544. À MADEMOISELLE LEROYER DE CHANTEPIE.
Croisset, 3 juillet 1857.

Merci [mille fois] de l’article et [mille fois encore] ! J’ai reçu tout le paquet.

L’approbation, la sympathie d’un esprit comme le vôtre m’est plus agréable mille fois que les injures de l’Univers ne me sont odieuses. Car vous saurez, chère lectrice, que j’ai été fortement injurié par ce journal et par beaucoup d’autres, — ce qui m’est complètement égal, je vous assure.

Tous ces gens-là sont des sots. Aucun n’a dit contre mon livre ce qu’il y avait à en dire. J’en sais plus long qu’eux tous là-dessus. Ainsi, on m’a reproché (dans la Revue des Deux Mondes, entre autres) des fautes de français qui n’en sont point, tandis qu’il y en avait une, une grossière, palpable, évidente, une vraie faute de grammaire, et qui se trouvait au début, dans la dédicace. Pas un ne l’a vue. On ne la verra plus, du reste, car je l’ai fait enlever au second tirage qui a eu lieu il y a un mois. Tout cela, du reste, est fort peu important et très misérable. Il faut, quand on veut faire de l’Art, se mettre au-dessus de tous les éloges et de toutes les critiques. Quand on a un idéal net, on tâche d’y monter en droite ligne, sans regarder à ce qui se trouve en route.

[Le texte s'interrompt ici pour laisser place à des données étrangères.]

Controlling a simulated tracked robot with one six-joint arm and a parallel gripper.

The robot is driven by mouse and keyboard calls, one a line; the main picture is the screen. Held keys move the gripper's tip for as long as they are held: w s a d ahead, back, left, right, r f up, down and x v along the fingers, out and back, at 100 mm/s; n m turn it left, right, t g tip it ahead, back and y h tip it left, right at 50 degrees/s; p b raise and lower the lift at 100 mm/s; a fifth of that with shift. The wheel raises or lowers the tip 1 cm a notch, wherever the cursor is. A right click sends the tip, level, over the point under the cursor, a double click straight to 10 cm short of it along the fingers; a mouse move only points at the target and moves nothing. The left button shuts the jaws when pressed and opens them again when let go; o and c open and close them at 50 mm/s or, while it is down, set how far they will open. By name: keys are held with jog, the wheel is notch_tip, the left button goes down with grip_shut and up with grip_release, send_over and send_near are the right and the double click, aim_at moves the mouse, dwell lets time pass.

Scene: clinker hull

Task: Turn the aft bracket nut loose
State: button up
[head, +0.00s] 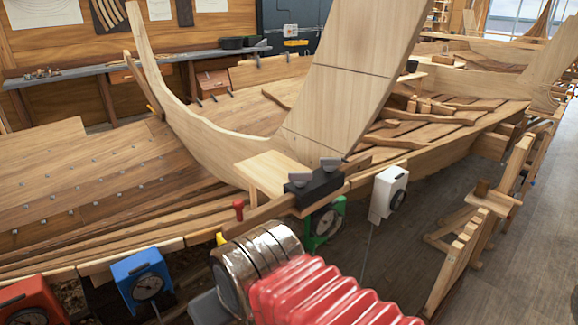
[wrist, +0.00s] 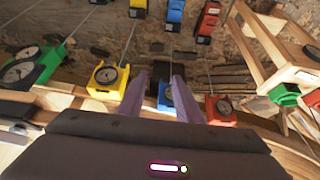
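In the wrist view my gripper (wrist: 160,85) has two purplish fingers standing apart with a clear gap, nothing held between them. A blue gauge box (wrist: 168,98) shows beyond and between the fingers; I cannot tell that they touch it. In the head view a black block (head: 313,192) with two grey prongs lies over the hull's edge, past the end of my silver wrist. I cannot tell for sure whether it is my gripper's body or a fitting. The aft bracket and its nut cannot be made out clearly in either view.
Gauge boxes line the hull's edge: red (head: 32,302), blue (head: 145,278), green (head: 325,222), white (head: 388,195). Thin cables run from some. A tall curved wooden stem (head: 195,130) rises from the planking. Wooden trestles (head: 470,245) stand at right; the floor (head: 520,260) beyond is open.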

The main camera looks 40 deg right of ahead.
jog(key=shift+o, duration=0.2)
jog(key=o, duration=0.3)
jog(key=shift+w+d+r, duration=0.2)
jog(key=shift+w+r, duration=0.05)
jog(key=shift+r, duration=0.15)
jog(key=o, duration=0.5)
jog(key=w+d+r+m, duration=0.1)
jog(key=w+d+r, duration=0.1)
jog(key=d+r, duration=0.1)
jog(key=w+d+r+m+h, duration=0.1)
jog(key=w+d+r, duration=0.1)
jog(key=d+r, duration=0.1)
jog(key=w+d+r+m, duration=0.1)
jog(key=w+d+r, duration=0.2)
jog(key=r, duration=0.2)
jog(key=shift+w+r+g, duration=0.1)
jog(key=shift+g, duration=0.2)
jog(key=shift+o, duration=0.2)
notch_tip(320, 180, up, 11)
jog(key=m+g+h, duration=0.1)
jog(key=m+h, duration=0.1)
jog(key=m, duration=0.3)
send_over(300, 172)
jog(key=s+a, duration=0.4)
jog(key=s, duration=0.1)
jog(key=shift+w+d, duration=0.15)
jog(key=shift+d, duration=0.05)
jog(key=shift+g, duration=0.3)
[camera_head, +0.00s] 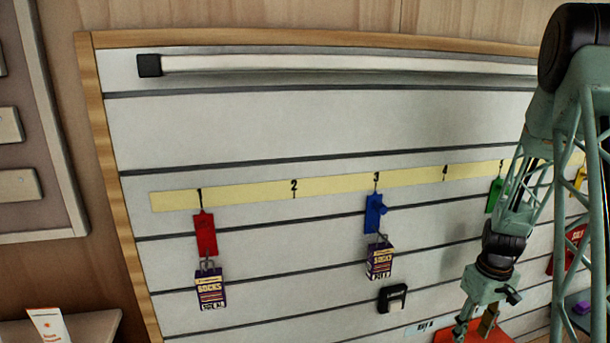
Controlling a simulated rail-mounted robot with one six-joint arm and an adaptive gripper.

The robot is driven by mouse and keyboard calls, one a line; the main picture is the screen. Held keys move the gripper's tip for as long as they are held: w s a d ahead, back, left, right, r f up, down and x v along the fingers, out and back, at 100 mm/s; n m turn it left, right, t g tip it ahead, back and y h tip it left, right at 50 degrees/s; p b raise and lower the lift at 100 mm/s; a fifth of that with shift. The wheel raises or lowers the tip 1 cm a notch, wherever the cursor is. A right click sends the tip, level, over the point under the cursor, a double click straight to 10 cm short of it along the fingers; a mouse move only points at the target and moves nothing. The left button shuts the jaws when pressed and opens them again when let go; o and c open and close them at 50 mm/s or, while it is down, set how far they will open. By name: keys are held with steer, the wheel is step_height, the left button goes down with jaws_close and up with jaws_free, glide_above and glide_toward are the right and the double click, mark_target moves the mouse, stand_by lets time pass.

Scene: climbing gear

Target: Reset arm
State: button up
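My arm comes down the right side of the head view, and my gripper (475,325) is at its lower end, pointing down over an orange-red surface (500,332). A small brown piece (488,320) shows at the right finger; I cannot tell whether it is held or behind it. The fingertips are small and near the bottom edge, so their opening is unclear. My arm hides part of the slatted panel (270,125) behind it.
A yellow numbered strip (330,184) crosses the panel. A red hook (205,235) and a blue hook (375,212) each carry a purple socks box, left (210,290) and right (380,260). A green hook (494,194) is beside my arm. A black clip (392,298) is below.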

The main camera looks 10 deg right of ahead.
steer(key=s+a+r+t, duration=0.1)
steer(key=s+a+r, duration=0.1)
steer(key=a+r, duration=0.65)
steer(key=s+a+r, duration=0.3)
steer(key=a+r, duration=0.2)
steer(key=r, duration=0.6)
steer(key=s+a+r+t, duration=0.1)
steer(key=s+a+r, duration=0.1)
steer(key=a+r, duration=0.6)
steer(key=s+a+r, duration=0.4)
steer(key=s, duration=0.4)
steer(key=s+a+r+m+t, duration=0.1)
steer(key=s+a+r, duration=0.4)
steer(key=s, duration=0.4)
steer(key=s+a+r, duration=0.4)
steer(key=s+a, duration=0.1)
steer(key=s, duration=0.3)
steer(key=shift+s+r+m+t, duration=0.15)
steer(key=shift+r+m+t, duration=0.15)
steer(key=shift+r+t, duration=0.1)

J’ai une très longue lettre à vous écrire, j’attends la vôtre pour cela ; j’ai voulu seulement ce soir vous dire merci.

Un mot sur vous cependant. Puisque la musique vous fait tant de bien, pourquoi ne venez-vous pas l’hiver, à Paris, en entendre ? C’est une mauvaise chose que de vivre toujours aux mêmes endroits ; les vieux murs laissent retomber sur notre cœur, comme la poussière de notre passé, l’écho de nos soupirs oubliés et le souvenir des vieilles tristesses, ce qui fait une tristesse de plus.

Vous étouffez, il vous faut de l’air.

Mille tendres bonnes choses. Tout à vous.